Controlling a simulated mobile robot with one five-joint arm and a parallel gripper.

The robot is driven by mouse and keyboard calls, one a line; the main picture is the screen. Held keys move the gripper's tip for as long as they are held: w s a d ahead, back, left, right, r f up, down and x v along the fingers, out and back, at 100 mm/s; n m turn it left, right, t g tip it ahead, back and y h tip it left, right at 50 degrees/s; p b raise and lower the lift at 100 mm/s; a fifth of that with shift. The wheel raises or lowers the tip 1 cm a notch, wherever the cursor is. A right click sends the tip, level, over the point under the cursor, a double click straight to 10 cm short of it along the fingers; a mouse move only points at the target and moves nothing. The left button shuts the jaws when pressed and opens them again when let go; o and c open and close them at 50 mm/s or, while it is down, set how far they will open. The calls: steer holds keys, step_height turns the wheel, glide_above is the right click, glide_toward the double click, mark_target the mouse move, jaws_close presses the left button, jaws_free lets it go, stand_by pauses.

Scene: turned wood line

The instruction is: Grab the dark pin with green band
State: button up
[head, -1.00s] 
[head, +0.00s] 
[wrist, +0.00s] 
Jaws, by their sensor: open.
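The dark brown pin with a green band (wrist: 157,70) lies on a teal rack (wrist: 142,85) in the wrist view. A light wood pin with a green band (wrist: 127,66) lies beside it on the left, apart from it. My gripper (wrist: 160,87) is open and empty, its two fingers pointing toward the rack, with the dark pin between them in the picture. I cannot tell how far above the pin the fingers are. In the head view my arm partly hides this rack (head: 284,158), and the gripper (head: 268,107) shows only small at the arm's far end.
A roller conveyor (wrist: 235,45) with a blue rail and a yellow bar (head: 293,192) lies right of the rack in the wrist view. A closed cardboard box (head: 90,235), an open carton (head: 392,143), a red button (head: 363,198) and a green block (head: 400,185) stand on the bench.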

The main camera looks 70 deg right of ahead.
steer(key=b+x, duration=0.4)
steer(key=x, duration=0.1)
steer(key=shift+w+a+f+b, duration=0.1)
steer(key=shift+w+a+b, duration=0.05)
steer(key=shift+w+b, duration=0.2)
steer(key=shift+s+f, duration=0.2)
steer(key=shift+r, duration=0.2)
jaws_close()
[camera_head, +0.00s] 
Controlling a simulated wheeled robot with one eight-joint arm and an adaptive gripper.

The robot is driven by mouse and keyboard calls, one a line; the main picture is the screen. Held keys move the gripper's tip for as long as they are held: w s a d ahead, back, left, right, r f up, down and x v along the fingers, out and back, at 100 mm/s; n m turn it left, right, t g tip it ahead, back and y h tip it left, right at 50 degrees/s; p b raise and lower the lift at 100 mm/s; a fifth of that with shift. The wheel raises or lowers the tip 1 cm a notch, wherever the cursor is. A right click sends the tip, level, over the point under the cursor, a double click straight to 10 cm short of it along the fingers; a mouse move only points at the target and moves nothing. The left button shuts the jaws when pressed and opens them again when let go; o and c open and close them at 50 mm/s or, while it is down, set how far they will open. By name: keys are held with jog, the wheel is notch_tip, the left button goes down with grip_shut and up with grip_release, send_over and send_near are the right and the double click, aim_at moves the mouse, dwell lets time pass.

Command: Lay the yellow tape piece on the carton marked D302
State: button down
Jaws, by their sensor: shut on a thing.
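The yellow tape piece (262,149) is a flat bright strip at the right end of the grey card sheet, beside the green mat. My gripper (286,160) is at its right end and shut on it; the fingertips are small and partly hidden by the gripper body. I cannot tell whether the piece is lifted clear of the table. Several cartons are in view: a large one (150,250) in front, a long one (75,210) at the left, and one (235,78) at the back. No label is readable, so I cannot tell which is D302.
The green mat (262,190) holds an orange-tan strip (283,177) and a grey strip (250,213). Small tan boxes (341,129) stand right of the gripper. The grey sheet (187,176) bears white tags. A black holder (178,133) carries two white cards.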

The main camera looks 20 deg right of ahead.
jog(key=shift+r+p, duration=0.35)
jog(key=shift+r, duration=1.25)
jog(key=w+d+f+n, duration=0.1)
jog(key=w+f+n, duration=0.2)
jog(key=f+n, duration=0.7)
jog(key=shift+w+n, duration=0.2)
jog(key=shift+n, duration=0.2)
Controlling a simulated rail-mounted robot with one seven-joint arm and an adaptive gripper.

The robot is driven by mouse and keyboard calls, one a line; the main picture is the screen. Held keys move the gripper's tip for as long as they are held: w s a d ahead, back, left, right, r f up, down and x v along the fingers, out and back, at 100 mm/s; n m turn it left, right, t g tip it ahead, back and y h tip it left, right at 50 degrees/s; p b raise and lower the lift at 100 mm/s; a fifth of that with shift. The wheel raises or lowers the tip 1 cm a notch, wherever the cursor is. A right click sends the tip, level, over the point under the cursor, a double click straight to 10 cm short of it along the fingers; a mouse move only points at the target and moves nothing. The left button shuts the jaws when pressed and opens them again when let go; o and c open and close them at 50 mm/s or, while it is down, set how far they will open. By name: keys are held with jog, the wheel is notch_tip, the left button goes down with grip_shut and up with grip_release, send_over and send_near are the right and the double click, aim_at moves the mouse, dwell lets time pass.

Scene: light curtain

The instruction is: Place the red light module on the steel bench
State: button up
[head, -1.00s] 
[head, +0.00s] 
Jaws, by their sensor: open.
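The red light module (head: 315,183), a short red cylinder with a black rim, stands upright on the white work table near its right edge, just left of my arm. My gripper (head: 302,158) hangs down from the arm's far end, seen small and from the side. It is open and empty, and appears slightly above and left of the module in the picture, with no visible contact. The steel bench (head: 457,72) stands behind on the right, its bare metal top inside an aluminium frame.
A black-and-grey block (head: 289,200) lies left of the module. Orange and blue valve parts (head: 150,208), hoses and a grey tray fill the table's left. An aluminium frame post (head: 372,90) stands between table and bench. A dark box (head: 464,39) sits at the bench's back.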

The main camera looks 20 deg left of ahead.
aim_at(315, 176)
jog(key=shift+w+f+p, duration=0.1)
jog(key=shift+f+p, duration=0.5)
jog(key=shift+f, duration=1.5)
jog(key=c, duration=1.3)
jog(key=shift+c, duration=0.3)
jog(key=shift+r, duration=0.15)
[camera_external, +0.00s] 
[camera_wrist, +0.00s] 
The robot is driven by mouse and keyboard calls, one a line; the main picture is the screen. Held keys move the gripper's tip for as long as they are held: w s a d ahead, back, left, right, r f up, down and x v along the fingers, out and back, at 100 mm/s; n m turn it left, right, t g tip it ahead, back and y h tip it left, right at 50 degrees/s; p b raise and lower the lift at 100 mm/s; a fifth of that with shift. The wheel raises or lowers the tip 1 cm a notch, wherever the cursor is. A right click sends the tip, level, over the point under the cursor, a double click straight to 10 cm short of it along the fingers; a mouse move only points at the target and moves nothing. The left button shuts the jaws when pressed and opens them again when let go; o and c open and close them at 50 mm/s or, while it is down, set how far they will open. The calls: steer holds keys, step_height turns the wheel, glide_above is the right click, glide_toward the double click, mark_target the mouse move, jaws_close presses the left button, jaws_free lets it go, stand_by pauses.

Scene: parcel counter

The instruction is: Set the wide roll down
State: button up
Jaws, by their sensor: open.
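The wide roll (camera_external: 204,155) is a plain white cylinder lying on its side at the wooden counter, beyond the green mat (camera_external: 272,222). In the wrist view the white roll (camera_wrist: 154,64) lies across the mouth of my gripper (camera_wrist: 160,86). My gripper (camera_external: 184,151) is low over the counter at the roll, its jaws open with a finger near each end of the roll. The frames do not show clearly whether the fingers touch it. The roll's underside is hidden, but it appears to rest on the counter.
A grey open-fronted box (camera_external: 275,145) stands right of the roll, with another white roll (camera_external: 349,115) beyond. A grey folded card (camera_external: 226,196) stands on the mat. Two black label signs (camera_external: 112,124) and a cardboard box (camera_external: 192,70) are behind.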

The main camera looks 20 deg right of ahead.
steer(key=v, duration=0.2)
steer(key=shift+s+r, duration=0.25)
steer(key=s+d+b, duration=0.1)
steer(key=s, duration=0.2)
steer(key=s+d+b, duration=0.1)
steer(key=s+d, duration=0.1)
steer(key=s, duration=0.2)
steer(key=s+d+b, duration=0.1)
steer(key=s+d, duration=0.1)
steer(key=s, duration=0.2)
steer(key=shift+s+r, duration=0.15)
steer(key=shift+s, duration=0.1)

:::::

- Instruction
Scan the data for the word "joint" and copy every line where it shows up.

- Worked answer
Controlling a simulated mobile robot with one five-joint arm and a parallel gripper.
Controlling a simulated wheeled robot with one eight-joint arm and an adaptive gripper.
Controlling a simulated rail-mounted robot with one seven-joint arm and an adaptive gripper.

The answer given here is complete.